Operational efficiency apps are employee-facing (B2E) or partner-facing (B2B apps designed to lower costs by reducing or automating manual, often paper-based processes. These apps may support departmental, cross-departmental or company-wide processes, and are often driven by compliance needs (i.e. avoiding cost penalties), particularly in regulated industries.

Examples of operational efficiency apps include claims processing, supply-chain management, invoice processing, broker workflow automation, device tracking, university registration and order management apps.
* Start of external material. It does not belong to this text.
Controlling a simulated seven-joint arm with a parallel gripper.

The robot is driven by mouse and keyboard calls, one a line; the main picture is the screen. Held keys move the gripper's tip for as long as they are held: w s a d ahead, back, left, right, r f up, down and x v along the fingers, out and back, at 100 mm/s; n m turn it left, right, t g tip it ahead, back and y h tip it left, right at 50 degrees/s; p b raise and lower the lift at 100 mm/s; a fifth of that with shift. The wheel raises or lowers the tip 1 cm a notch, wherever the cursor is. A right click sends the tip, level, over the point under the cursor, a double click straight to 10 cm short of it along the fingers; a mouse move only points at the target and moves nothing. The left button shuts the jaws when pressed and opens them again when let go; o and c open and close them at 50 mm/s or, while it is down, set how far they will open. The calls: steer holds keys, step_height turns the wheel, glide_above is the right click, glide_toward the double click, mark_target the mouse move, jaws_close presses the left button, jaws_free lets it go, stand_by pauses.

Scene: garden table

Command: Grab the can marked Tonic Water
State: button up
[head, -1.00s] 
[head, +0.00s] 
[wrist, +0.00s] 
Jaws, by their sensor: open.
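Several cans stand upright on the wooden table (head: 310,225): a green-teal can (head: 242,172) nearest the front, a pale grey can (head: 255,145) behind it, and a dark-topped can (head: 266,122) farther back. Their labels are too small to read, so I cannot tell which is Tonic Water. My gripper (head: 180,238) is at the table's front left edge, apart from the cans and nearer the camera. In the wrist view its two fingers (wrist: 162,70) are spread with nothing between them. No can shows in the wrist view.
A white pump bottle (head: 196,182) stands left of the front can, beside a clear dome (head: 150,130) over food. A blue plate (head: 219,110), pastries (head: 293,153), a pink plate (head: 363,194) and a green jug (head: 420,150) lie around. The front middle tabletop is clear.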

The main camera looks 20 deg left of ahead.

These apps require deep domain knowledge and user focus to articulate the right feature-set and user experience. Moreover, because they’re supporting key business processes, they almost always integrate with core systems, and may also replace legacy systems that address parts of the process. The closer the app is to the core of the business; the more critical operational robustness becomes. If the app will be used by the whole company, it becomes mission critical and has to deliver high scalability and performance. This can be challenging for many organizations. Enter the low-code platform!

3 Challenges to Developing Operational Efficiency Apps and the Low-Code Solutions

Misinterpreted requirements

Many operational efficiency projects don’t deliver their intended value because the requirements were misinterpreted and the development team didn’t build the right thing. Low-code platforms harness the knowledge and feedback of the business from the beginning through to delivery and beyond. Visual models provide a shared language that enables business and IT to review, discuss, and validate functionality early and often during the development phase. In addition, look for a platform with an easy-to-use project portal where business users can create and track their own user stories. Also look for built-in agile project management to encourage iterative development while including the business and incorporating their feedback.

Insurance Application Screenshot

Dependencies on core systems

It is often challenging to integrate with Systems of Record due to the complexity of integrating with legacy and off the shelf solutions to implement the required process enhancements and automation. To alleviate these challenges, look for a low-code platform that provides out-of-the-box connectors to common Systems of Record (such as Salesforce, SAP, and Box), enabling less technical developers to orchestrate core systems and automate workflows. In addition, professional developers should be able to create their own connectors and make them available to less technical developers as native platform elements using easy to use and visual integrations.

Managing an ever-increasing app portfolio

There is often a high cost of managing an ever-increasing and evolving app portfolio as organizations address operational efficiency across multiple departments and business units. Look for a low-code platform that applies appropriate governance without compromising time-to-value, including tools to automate testing and monitor quality and performance. Some low-code platforms will provide logging and controls out-of-the-box to ensure compliance and quality across your entire portfolio of apps.

Kao Built Operational Efficiency App on Low-Code Platform that Integrates with SAP

When the owners of elite salons and spas want to offer their clients the best beauty-care products, they turn to Kao, the multi-billion-dollar global leader and maker of such top names as John Frieda, KMS California and Goldwell. But ordering new supplies—for their own use and for retail sale to clients—wasn’t always the smoothest process. Previously, Kao salon sales reps struggled to use a mobile sales laptop application that lacked integrated connectivity or real-time access to back-end data from the company’s SAP system.

Rather than utilizing this laptop app—which disrupted the sales process—the sales team clung to manually taking orders on paper when meeting with the customer. This resulted in sales reps spending unnecessary hours at the end of each day transferring the paper orders into their SAP system.

The sales team needed a simple order-entry system and they needed it right away. Kao was looking at a lengthy and expensive project, and began evaluating app platforms and integration toolsets. They needed a platform that was easy to use, flexible and could quickly integrate with SAP on the back end. This is where Mendix came in.

The speed and flexibility of using a low-code platform were essential to the success of the project. Even with starting the project a few months later than planned, they were still able to deliver the new sales app on time. They had initially estimated 30 days of development time for each interface, but with Mendix, they had working interfaces within two days.

The new order entry iPad app has been rolled out to 400 Kao sales reps globally. The user-friendly app is fully integrated with SAP, giving them real-time access to inventory information and immediate entry of their sales orders. Mendix’s low-code platform and SAP integration capabilities reduced time-to-market by 10 times, allowing Kao to deliver an iPad app that saves sales reps two hours per day.

Key Takeaways

Low-code platforms enable organizations to rapidly deliver operational efficiency applications that can easily integrate into core systems. With a low-code platform, the development of these applications can be an iterative and collaborative process. Business users can easily incorporate their feedback throughout the development process, ensuring the application meets the right set of requirements.